Give the entries again, word for word.

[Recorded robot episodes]
** begin **
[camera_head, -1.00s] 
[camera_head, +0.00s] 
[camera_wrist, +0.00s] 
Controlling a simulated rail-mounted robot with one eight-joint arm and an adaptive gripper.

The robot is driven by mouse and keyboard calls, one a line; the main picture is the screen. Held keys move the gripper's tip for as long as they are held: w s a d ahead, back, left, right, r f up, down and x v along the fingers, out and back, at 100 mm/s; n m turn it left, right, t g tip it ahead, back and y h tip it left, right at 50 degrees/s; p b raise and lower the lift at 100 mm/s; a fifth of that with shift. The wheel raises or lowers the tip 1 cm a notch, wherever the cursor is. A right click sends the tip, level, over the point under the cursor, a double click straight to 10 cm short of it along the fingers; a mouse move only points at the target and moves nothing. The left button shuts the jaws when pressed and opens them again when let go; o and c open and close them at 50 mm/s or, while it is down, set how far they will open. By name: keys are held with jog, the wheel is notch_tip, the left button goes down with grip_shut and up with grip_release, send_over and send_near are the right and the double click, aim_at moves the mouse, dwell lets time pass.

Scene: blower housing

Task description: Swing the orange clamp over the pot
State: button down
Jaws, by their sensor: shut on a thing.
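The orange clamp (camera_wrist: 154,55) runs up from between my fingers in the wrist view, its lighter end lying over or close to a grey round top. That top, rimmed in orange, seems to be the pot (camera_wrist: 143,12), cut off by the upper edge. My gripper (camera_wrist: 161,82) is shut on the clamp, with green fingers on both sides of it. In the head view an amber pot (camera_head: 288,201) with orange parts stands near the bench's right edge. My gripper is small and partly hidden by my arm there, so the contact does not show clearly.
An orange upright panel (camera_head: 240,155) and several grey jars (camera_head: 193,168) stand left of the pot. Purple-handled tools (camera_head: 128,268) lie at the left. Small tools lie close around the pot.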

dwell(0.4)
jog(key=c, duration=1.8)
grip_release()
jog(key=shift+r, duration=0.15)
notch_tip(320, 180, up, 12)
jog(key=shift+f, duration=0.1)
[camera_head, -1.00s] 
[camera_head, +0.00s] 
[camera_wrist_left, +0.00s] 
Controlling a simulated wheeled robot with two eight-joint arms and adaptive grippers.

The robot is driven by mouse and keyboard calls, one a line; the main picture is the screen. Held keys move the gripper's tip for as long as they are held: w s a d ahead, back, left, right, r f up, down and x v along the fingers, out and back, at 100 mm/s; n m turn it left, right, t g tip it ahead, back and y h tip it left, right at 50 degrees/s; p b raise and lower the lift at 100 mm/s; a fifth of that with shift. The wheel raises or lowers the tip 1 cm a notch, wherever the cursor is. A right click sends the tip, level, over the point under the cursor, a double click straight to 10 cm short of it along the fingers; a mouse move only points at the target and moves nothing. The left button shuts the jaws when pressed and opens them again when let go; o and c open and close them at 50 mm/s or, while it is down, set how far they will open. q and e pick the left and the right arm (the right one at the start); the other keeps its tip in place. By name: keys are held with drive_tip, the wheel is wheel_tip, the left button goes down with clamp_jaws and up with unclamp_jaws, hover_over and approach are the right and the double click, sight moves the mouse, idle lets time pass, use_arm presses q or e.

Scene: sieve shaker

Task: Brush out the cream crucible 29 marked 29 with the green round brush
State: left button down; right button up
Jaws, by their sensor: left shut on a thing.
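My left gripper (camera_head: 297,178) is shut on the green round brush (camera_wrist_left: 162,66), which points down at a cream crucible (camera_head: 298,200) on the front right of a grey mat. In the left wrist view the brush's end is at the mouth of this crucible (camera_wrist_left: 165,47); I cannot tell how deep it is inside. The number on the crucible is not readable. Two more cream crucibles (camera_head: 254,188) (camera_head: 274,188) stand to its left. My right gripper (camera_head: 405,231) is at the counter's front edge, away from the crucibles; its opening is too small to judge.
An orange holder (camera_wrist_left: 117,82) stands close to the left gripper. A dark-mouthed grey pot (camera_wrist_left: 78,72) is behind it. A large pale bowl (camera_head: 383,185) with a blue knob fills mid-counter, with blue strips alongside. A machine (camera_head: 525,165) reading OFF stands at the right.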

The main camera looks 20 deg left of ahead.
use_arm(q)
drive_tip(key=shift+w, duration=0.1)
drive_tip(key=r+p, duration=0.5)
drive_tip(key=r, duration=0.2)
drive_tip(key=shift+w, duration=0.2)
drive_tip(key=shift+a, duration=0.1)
** end **
## TASK OUTPUT
[camera_head, -1.00s] 
[camera_head, +0.00s] 
[camera_wrist, +0.00s] 
Controlling a simulated rail-mounted robot with one eight-joint arm and an adaptive gripper.

The robot is driven by mouse and keyboard calls, one a line; the main picture is the screen. Held keys move the gripper's tip for as long as they are held: w s a d ahead, back, left, right, r f up, down and x v along the fingers, out and back, at 100 mm/s; n m turn it left, right, t g tip it ahead, back and y h tip it left, right at 50 degrees/s; p b raise and lower the lift at 100 mm/s; a fifth of that with shift. The wheel raises or lowers the tip 1 cm a notch, wherever the cursor is. A right click sends the tip, level, over the point under the cursor, a double click straight to 10 cm short of it along the fingers; a mouse move only points at the target and moves nothing. The left button shuts the jaws when pressed and opens them again when let go; o and c open and close them at 50 mm/s or, while it is down, set how far they will open. By name: keys are held with jog, the wheel is notch_tip, the left button goes down with grip_shut and up with grip_release, send_over and send_near are the right and the double click, aim_at moves the mouse, dwell lets time pass.

Scene: blower housing

Task description: Swing the orange clamp over the pot
State: button down
Jaws, by their sensor: shut on a thing.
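The orange clamp (camera_wrist: 154,55) runs up from between my fingers in the wrist view, its lighter end lying over or close to a grey round top. That top, rimmed in orange, seems to be the pot (camera_wrist: 143,12), cut off by the upper edge. My gripper (camera_wrist: 161,82) is shut on the clamp, with green fingers on both sides of it. In the head view an amber pot (camera_head: 288,201) with orange parts stands near the bench's right edge. My gripper is small and partly hidden by my arm there, so the contact does not show clearly.
An orange upright panel (camera_head: 240,155) and several grey jars (camera_head: 193,168) stand left of the pot. Purple-handled tools (camera_head: 128,268) lie at the left. Small tools lie close around the pot.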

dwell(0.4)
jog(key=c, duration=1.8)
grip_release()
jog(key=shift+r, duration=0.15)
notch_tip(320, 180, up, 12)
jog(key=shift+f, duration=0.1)
[camera_head, -1.00s] 
[camera_head, +0.00s] 
[camera_wrist_left, +0.00s] 
Controlling a simulated wheeled robot with two eight-joint arms and adaptive grippers.

The robot is driven by mouse and keyboard calls, one a line; the main picture is the screen. Held keys move the gripper's tip for as long as they are held: w s a d ahead, back, left, right, r f up, down and x v along the fingers, out and back, at 100 mm/s; n m turn it left, right, t g tip it ahead, back and y h tip it left, right at 50 degrees/s; p b raise and lower the lift at 100 mm/s; a fifth of that with shift. The wheel raises or lowers the tip 1 cm a notch, wherever the cursor is. A right click sends the tip, level, over the point under the cursor, a double click straight to 10 cm short of it along the fingers; a mouse move only points at the target and moves nothing. The left button shuts the jaws when pressed and opens them again when let go; o and c open and close them at 50 mm/s or, while it is down, set how far they will open. q and e pick the left and the right arm (the right one at the start); the other keeps its tip in place. By name: keys are held with drive_tip, the wheel is wheel_tip, the left button goes down with clamp_jaws and up with unclamp_jaws, hover_over and approach are the right and the double click, sight moves the mouse, idle lets time pass, use_arm presses q or e.

Scene: sieve shaker

Task: Brush out the cream crucible 29 marked 29 with the green round brush
State: left button down; right button up
Jaws, by their sensor: left shut on a thing.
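My left gripper (camera_head: 297,178) is shut on the green round brush (camera_wrist_left: 162,66), which points down at a cream crucible (camera_head: 298,200) on the front right of a grey mat. In the left wrist view the brush's end is at the mouth of this crucible (camera_wrist_left: 165,47); I cannot tell how deep it is inside. The number on the crucible is not readable. Two more cream crucibles (camera_head: 254,188) (camera_head: 274,188) stand to its left. My right gripper (camera_head: 405,231) is at the counter's front edge, away from the crucibles; its opening is too small to judge.
An orange holder (camera_wrist_left: 117,82) stands close to the left gripper. A dark-mouthed grey pot (camera_wrist_left: 78,72) is behind it. A large pale bowl (camera_head: 383,185) with a blue knob fills mid-counter, with blue strips alongside. A machine (camera_head: 525,165) reading OFF stands at the right.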

The main camera looks 20 deg left of ahead.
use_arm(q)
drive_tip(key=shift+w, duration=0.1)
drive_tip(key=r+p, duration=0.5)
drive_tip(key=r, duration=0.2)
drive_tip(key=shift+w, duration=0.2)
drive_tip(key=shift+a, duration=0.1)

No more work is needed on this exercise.